Rows from a robot dataset:
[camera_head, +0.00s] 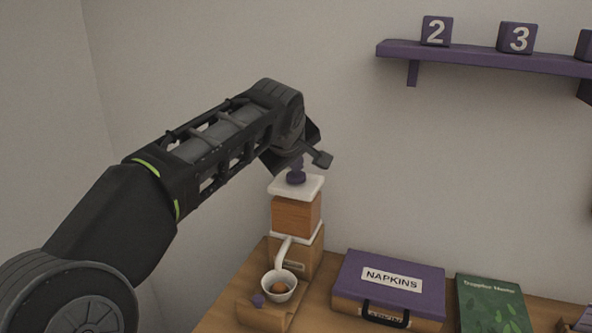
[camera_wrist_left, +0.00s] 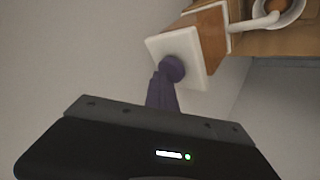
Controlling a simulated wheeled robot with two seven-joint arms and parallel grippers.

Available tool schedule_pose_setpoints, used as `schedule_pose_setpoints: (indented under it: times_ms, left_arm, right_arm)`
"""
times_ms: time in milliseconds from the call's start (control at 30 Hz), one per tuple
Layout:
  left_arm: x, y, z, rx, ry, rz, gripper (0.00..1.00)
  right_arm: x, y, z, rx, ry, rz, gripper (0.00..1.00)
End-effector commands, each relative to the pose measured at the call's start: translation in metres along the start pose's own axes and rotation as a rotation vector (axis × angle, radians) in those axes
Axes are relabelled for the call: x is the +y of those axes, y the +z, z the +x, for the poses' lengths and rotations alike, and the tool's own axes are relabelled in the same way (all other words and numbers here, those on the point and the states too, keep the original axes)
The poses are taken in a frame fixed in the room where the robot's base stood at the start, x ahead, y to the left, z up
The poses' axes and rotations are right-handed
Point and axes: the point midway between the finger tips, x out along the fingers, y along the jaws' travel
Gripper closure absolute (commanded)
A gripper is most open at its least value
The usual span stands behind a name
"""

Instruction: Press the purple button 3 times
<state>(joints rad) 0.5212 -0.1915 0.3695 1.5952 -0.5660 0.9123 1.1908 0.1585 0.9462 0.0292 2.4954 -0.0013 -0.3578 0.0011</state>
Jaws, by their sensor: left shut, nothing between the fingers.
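The purple button (camera_head: 296,178) sits on the white top plate (camera_head: 312,186) of a wooden dispenser (camera_head: 296,213). In the left wrist view the round button (camera_wrist_left: 174,67) shows on the white plate (camera_wrist_left: 196,50). My left gripper (camera_head: 297,164) is right above the button, pointing down at it. Its purple fingers (camera_wrist_left: 162,86) are shut with nothing between them, and their tips overlap the button's edge in the wrist view. I cannot tell whether they touch it. My right gripper is not in view.
A white cup (camera_head: 270,282) with brown contents stands under the dispenser's spout. A purple napkins box (camera_head: 417,281) and a green book (camera_head: 492,305) lie to the right. A purple shelf (camera_head: 470,57) with numbered blocks hangs on the wall at upper right.

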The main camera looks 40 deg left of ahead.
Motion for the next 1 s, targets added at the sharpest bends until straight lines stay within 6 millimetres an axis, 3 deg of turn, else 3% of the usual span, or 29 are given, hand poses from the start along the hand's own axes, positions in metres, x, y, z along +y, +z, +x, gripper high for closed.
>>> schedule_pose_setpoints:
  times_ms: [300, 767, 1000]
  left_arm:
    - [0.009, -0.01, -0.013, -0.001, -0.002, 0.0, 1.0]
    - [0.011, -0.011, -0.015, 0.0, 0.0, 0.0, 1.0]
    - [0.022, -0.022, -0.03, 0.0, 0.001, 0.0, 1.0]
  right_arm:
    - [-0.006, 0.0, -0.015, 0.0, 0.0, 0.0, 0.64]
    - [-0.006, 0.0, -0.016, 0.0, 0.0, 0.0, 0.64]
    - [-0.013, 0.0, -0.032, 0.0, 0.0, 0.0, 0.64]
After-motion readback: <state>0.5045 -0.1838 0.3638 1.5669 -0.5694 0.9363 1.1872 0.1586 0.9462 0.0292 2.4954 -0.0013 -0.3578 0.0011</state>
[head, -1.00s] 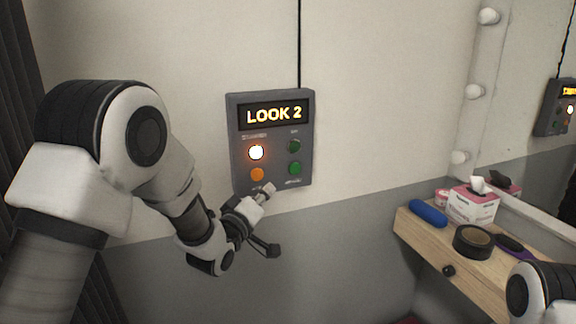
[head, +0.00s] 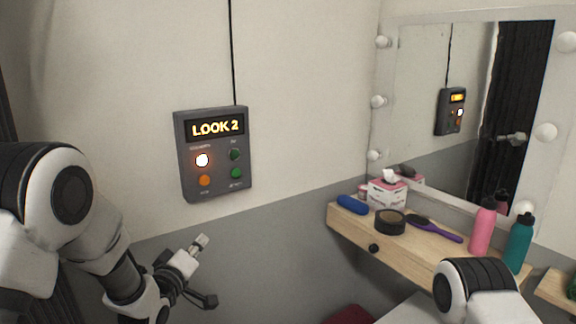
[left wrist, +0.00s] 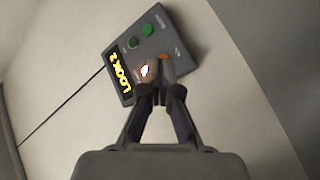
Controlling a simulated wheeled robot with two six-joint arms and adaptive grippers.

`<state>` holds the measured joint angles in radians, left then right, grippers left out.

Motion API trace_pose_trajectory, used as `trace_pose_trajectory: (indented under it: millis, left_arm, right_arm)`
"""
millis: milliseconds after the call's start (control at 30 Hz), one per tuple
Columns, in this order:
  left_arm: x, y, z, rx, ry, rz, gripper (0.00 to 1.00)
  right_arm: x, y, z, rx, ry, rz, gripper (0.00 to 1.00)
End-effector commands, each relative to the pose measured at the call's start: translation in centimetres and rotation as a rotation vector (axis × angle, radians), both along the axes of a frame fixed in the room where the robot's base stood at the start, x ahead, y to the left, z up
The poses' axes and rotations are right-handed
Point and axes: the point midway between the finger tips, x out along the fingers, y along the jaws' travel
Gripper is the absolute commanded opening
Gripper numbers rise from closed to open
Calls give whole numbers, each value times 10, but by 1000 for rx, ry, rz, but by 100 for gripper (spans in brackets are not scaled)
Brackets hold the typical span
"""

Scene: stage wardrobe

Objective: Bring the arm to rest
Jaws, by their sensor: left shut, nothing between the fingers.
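My left gripper (head: 204,268) is in the head view, below the wall control box (head: 213,153) and apart from it. It is shut and holds nothing. In the left wrist view its fingers (left wrist: 158,82) are together and overlap the lower edge of the box (left wrist: 150,50). The dark grey box shows LOOK 2 on its display, with one lit whitish-orange button, an orange button and two green ones. My right arm (head: 478,290) shows only in part at the lower right; its gripper is out of view.
A wooden shelf (head: 350,228) at the right holds a blue roll (head: 352,204), a tissue box (head: 387,194), a round black tin (head: 390,222), a purple brush (head: 434,229), and pink (head: 483,228) and teal (head: 518,243) bottles. A bulb-edged mirror (head: 425,70) hangs above. The wall between box and shelf is clear.

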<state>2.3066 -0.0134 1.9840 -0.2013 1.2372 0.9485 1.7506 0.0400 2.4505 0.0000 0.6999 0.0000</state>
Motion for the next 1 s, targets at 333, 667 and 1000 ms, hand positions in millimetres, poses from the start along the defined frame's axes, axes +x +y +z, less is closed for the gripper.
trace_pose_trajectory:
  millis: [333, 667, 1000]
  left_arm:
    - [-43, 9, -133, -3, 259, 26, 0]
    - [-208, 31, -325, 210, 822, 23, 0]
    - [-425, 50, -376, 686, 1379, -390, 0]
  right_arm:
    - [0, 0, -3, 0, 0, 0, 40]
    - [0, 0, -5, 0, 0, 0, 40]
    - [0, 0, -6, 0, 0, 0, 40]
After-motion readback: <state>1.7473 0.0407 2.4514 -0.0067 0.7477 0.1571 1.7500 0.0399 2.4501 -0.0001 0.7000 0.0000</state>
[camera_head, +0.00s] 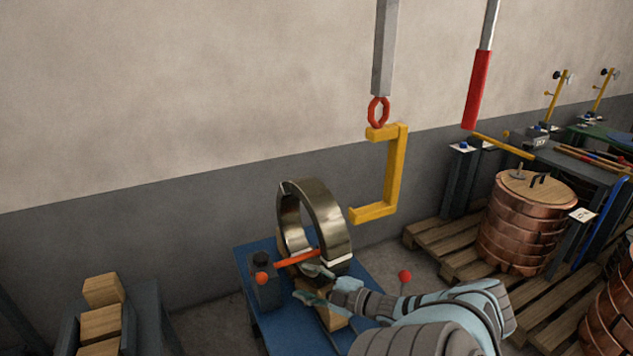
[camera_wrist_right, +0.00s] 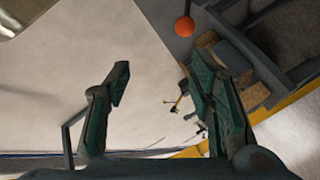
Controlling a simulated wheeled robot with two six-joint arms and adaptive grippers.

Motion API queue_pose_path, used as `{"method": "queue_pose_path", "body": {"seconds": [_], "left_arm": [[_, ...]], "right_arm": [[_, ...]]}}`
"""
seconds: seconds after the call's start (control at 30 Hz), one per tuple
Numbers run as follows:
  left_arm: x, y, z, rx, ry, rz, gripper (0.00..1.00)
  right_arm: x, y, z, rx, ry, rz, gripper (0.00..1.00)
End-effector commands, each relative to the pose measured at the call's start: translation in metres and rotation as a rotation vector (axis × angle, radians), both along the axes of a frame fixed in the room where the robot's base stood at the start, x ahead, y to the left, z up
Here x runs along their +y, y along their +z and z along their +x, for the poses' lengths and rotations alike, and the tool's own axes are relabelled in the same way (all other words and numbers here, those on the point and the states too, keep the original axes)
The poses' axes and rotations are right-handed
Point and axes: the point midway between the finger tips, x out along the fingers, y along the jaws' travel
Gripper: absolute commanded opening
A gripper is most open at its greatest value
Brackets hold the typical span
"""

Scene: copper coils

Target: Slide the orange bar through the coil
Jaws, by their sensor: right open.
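The metal coil (camera_head: 328,213) stands upright as a brassy ring on a blue table (camera_head: 257,320) in the head view. The orange bar (camera_head: 297,258) lies across the lower part of the coil's opening, slightly tilted. I cannot tell how far it reaches into the ring. My right gripper (camera_head: 310,284) is open just below and in front of the bar, close to the coil's lower rim, and looks empty. The right wrist view shows its two fingers (camera_wrist_right: 163,85) spread with nothing between them. My left gripper is not in view.
A grey block (camera_head: 265,295) with an orange ball (camera_head: 261,278) stands left of the coil. A yellow C-hook (camera_head: 394,170) hangs above right. A red ball (camera_head: 405,276) is near my right arm. Copper coils on a pallet (camera_head: 428,238) stand right; wooden blocks (camera_head: 101,322) are lower left.

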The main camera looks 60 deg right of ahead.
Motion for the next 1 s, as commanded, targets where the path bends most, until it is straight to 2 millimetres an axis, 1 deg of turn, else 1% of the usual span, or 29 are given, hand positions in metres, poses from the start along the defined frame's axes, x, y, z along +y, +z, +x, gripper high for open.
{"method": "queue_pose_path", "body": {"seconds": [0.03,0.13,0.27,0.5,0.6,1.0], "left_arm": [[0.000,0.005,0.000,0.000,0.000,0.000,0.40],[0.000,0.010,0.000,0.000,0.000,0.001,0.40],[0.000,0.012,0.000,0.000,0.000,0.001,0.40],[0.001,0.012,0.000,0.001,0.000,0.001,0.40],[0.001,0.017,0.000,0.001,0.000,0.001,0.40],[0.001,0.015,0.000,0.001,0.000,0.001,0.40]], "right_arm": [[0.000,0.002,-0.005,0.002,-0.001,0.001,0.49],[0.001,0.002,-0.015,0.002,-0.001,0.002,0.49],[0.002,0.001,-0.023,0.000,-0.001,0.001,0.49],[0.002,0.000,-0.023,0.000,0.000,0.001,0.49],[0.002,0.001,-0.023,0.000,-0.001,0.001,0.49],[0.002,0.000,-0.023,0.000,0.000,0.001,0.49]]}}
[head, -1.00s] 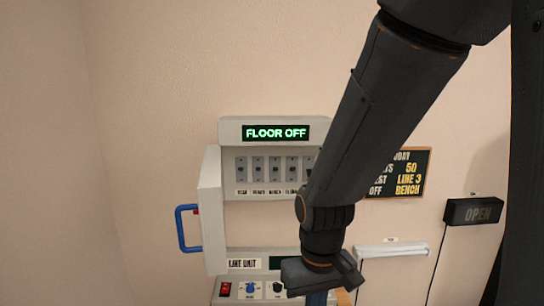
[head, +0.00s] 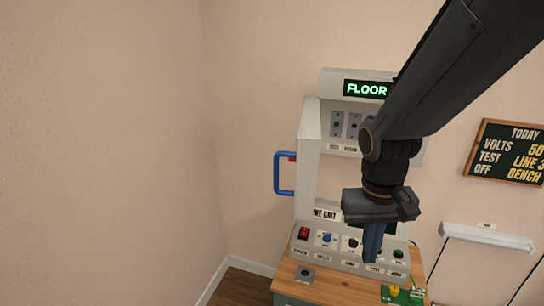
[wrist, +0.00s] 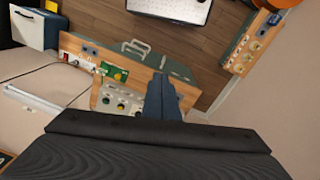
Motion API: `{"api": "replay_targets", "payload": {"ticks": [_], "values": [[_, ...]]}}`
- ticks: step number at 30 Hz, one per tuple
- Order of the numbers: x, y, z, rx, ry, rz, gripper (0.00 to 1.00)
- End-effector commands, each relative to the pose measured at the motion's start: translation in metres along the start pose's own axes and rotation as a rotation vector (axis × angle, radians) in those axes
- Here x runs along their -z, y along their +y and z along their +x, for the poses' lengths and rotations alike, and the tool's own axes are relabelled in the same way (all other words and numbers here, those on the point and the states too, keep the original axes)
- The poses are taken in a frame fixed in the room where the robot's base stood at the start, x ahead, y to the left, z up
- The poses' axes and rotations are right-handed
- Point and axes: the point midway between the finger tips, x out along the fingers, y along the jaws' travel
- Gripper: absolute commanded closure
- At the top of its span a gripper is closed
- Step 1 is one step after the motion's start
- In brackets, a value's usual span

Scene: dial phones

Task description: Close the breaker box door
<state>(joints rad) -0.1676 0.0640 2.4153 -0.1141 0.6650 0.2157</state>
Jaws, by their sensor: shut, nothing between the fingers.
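The breaker box (head: 357,76) hangs on the wall above a wooden bench, with a lit green sign on its top. Its white door (head: 308,160) stands open at the left side, swung out toward me, with a blue handle (head: 277,174) on its outer face. My gripper (head: 371,256) points down in front of the box's lower part, right of the door and apart from it. Its blue fingers are shut and empty. In the wrist view the shut fingers (wrist: 162,98) show over the bench edge. My arm hides the right part of the box.
A control panel (head: 350,255) with a red switch and several knobs sits under the box on the bench (head: 330,288). A chalkboard (head: 508,152) and a white lamp (head: 487,237) are at the right. The wall left of the door is clear.

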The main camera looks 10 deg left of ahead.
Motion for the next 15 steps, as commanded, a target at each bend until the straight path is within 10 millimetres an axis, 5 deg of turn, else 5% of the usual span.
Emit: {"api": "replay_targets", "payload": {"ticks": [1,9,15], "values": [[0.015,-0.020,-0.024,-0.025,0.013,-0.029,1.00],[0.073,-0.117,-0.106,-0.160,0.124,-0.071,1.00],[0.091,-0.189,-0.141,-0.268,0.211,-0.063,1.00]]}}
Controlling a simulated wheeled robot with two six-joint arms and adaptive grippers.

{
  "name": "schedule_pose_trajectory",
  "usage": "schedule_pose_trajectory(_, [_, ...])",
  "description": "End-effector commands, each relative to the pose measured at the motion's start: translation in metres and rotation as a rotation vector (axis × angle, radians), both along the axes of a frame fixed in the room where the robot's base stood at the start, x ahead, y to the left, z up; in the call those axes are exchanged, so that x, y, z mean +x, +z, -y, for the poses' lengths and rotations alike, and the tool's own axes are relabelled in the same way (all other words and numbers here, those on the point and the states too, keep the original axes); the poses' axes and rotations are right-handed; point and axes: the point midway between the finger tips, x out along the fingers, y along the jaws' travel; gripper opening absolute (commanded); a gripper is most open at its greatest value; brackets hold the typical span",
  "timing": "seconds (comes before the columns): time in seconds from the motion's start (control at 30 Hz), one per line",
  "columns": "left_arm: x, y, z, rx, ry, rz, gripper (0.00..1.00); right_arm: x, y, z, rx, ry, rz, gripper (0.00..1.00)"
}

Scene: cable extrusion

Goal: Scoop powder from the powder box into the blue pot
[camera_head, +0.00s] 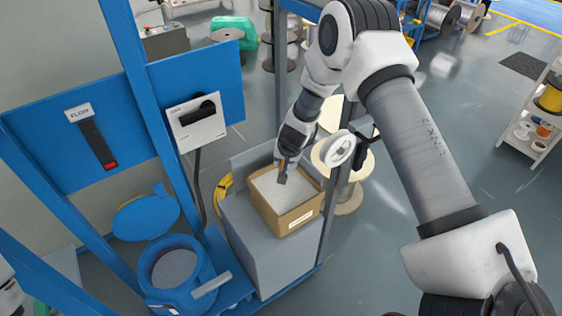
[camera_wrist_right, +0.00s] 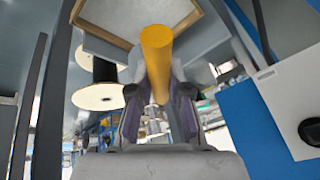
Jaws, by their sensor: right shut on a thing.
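The powder box (camera_head: 282,223) is an open cardboard box with pale powder (camera_head: 266,188) inside, standing on a grey cabinet. My right gripper (camera_head: 282,174) reaches down over the box opening. In the right wrist view my right gripper (camera_wrist_right: 158,100) is shut on a yellow cylindrical handle (camera_wrist_right: 157,50). The handle's far end points towards the box (camera_wrist_right: 183,33). The scoop's bowl cannot be made out in either view. The blue pot (camera_head: 154,290) stands open at the lower left of the box, with greyish contents inside. My left gripper is not in view.
A blue round lid (camera_head: 146,217) is swung open behind the pot. A light grey bar (camera_head: 212,284) sticks out at the pot's right. Blue frame posts (camera_head: 150,110) and a switch box (camera_head: 197,122) stand left of the powder box.

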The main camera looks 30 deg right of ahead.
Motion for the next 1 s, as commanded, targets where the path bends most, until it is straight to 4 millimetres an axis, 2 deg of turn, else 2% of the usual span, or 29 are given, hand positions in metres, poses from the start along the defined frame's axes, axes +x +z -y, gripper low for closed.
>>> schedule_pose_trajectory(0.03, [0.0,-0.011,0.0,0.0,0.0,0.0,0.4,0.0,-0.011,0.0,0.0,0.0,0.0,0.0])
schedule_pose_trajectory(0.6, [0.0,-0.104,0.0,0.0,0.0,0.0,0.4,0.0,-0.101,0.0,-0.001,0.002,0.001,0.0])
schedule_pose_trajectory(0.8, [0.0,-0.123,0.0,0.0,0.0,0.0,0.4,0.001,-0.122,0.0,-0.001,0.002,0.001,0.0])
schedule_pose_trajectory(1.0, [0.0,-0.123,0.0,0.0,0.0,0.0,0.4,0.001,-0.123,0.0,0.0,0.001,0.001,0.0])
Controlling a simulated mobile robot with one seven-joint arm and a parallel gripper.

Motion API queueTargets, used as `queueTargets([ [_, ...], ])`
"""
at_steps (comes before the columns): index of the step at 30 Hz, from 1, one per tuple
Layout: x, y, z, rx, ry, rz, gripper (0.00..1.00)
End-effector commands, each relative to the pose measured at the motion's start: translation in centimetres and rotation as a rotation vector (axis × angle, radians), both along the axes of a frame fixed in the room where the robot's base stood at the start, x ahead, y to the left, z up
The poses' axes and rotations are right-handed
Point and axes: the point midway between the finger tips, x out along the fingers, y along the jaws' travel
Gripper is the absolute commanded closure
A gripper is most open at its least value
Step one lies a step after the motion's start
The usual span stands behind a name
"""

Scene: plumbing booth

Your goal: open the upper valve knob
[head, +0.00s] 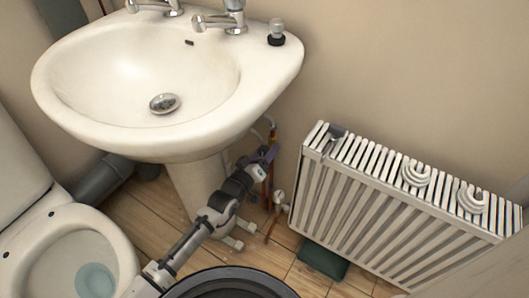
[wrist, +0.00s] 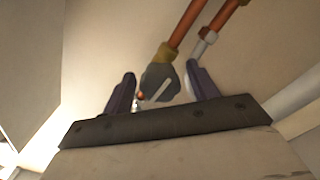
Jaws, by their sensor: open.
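My gripper (head: 268,154) reaches under the right side of the sink, by the copper pipes. In the wrist view my gripper (wrist: 162,84) is open, with one dark finger at each side. A grey valve knob (wrist: 158,80) with a pale strip shows between the fingers, below a brass fitting (wrist: 166,54) on a copper pipe (wrist: 190,22). I cannot tell whether a finger touches the knob. In the head view I cannot make this knob out beside my gripper. A small whitish valve (head: 279,197) shows lower down, near the radiator.
A white radiator (head: 390,200) stands right of the pipes. A toilet (head: 70,255) is at lower left. A second copper pipe (wrist: 221,18) runs close by on the right.

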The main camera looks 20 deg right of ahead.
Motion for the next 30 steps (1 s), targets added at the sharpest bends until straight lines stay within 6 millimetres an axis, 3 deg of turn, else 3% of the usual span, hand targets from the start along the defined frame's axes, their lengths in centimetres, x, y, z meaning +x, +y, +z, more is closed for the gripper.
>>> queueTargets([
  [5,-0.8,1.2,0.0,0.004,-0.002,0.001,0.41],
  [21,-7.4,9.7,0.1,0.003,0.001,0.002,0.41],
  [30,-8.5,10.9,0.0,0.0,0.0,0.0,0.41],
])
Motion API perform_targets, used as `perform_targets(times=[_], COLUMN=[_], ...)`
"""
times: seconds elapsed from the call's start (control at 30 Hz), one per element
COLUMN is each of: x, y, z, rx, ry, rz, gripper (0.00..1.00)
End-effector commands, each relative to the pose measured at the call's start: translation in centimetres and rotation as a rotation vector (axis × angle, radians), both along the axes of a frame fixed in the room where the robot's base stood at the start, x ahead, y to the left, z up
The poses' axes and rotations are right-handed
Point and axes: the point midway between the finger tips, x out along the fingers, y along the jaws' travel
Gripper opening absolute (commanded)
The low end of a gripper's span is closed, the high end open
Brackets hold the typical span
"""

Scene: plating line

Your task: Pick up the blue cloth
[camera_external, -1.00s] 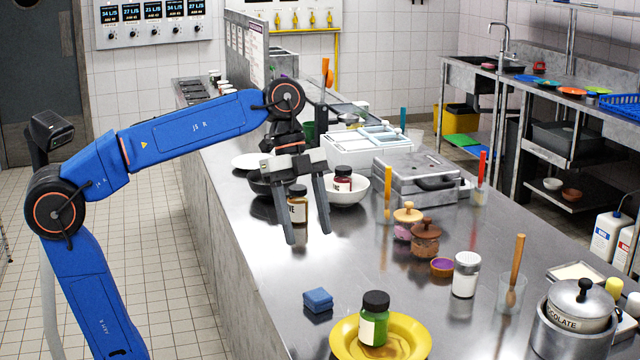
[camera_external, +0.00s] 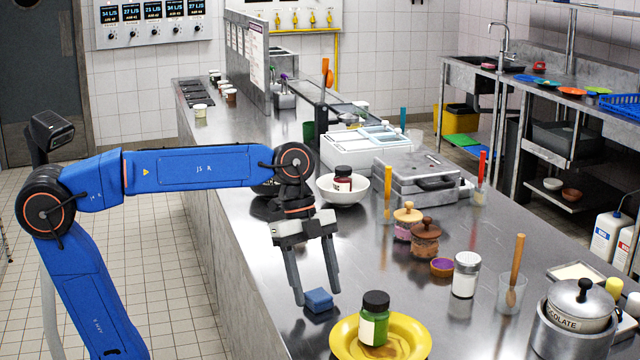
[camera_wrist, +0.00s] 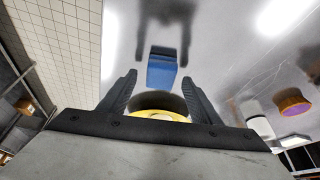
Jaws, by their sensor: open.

_Exercise objective_
The required output is an exact reproduction of the lines starting at the one that contains "Instruction: Press the purple button 3 times" and ending at the one that contains "<state>(joints rad) 0.5212". Both boundary lines belong to it.

_Exercise response_
Instruction: Press the purple button 3 times
<state>(joints rad) 0.5212 -0.1915 0.3695 1.5952 -0.5660 0.9123 1.1908 0.1585 0.9462 0.0292 2.4954 -0.0013 -0.3578 0.0011</state>

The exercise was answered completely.